Drug maker for 'El Chapo' seized in Mexico

February 14, 2012 - 9:25 PM
Mexico Drug War

Federal police agents present Jaime Herrera, alias "El Viejito," alleged member of the Pacific drug cartel, to the press in Mexico City, Tuesday Feb. 14, 2012. Herrera is considered to be one of the most important producers and distributors of synthetic drugs, according to authorities. (AP Photo/Alexandre Meneghini)

MEXICO CITY (AP) — Mexican officials said Tuesday they have arrested a man who manufactured methamphetamine for the Sinaloa drug cartel run by Joaquin "El Chapo" Guzman.

The arrest of suspect Jaime Herrera Herrera was the latest in a series of detentions of associates of Guzman, the most wanted man in Mexico.

The arrest also came amid mounting evidence that Guzman's Sinaloa cartel has moved into meth production on an industrial scale. Officials say several enormous seizures of meth precursor chemicals and large labs for processing the drug are probably linked to Sinaloa.

Federal police said in a statement that Herrera Herrera, 43, was captured in Sinaloa state, on the Pacific coast. It said he was one of the principal producers of methamphetamine for Guzman's cartel and is wanted by authorities in the United States. Police said he has acknowledged moving tons of methamphetamine into the United States.
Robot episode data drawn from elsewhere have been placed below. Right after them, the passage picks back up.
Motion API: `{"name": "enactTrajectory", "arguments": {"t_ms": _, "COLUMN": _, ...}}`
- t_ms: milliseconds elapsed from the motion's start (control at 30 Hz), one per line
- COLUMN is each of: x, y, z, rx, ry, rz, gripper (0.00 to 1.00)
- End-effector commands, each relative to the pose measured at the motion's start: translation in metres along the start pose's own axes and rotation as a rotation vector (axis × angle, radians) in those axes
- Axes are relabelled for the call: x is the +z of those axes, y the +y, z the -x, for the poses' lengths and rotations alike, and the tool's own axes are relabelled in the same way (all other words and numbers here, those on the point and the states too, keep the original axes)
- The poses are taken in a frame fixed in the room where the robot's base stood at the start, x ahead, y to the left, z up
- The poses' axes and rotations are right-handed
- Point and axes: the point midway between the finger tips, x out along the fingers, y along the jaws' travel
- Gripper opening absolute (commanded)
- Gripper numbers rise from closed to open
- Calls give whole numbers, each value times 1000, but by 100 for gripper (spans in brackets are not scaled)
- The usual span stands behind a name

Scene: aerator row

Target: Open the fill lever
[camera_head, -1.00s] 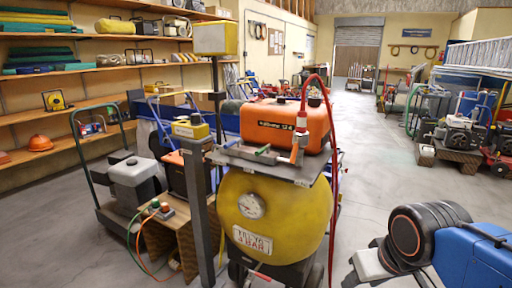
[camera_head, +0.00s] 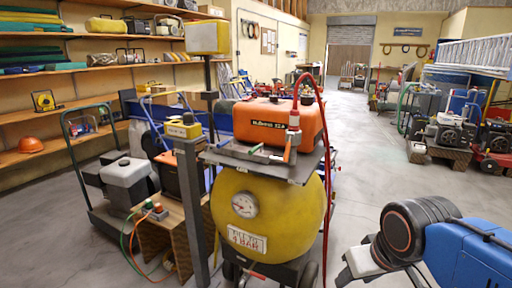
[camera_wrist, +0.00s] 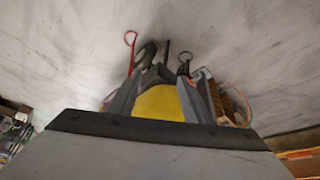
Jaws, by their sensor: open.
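A yellow pressure tank (camera_head: 272,205) with a white gauge (camera_head: 244,205) and a sign that seems to read "fill to 4 bar" stands at the centre of the head view. On its dark top plate, in front of an orange box (camera_head: 263,124), are a grey pipe and a small green-ended lever (camera_head: 288,153), which I take for the fill lever. A red hose rises from the fitting (camera_head: 294,128) there. My gripper (camera_wrist: 163,80) is open in the wrist view, with the yellow tank (camera_wrist: 158,104) beyond its grey fingers. The lever cannot be made out there.
A wooden crate (camera_head: 152,240) and a cart with a grey container (camera_head: 126,180) are further left. Open concrete floor (camera_head: 365,170) lies right of the tank.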

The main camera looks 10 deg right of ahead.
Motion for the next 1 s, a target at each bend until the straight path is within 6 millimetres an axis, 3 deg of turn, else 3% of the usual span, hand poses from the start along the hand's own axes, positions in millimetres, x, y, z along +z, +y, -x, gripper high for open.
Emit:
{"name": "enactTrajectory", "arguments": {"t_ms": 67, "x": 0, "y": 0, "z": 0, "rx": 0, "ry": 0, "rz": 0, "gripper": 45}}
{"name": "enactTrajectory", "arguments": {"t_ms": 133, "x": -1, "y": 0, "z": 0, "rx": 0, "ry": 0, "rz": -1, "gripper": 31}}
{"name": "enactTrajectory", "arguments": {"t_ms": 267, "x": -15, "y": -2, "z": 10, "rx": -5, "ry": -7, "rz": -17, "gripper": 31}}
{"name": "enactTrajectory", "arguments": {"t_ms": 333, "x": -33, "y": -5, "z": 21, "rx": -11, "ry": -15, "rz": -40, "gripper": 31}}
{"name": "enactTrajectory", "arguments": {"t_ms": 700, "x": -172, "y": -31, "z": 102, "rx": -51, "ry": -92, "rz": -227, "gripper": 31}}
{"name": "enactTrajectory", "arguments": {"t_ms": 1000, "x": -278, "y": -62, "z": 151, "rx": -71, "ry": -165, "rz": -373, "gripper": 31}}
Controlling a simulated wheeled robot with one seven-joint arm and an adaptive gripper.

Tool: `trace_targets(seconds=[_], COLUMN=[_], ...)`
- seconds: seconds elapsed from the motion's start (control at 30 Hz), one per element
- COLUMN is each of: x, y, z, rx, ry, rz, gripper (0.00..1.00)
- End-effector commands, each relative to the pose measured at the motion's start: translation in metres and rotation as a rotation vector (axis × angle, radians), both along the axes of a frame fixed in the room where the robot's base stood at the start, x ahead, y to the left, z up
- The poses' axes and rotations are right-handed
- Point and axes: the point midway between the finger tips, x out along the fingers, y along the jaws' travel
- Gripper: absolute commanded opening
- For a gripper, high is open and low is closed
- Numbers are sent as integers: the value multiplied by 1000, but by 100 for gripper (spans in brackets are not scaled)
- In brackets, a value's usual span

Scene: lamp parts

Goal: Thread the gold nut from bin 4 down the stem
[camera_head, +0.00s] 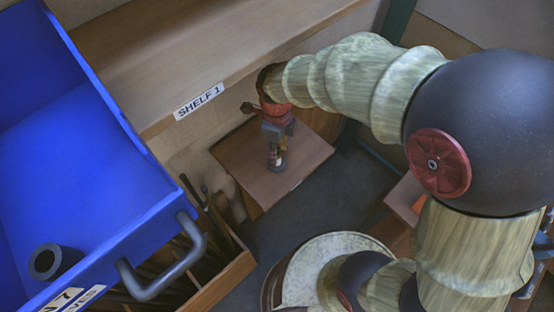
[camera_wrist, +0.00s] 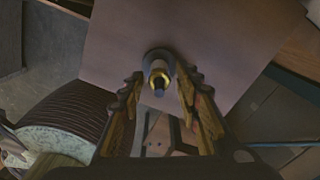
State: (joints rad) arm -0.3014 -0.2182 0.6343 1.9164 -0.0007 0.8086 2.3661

Also Tuesday, a conference on drug policy in Mexico City turned into a discussion on drug legalization, one day after Guatemalan President Otto Perez proposed a broad legalization.

Former Brazilian president Fernando Henrique Cardoso said "the failed war against drugs has strengthened organized crime, destabilized governments, violated human rights and devastated lives everywhere."

The Mexican government has said it welcomes debate on the issue buts believes legalization is not a solution.

The problem of organized crime goes far beyond just legalizing a given product, said Interior Secretary Alejandro Poire. "Organized crime has many faces, not just drugs," he said referring to the cartels' involvement in crimes like human trafficking and extortion.

First Lady Margarita Zavala, said "free access to drugs, I believe would logically lead to an exponential increase in violence within the family, between neighbors, in the community."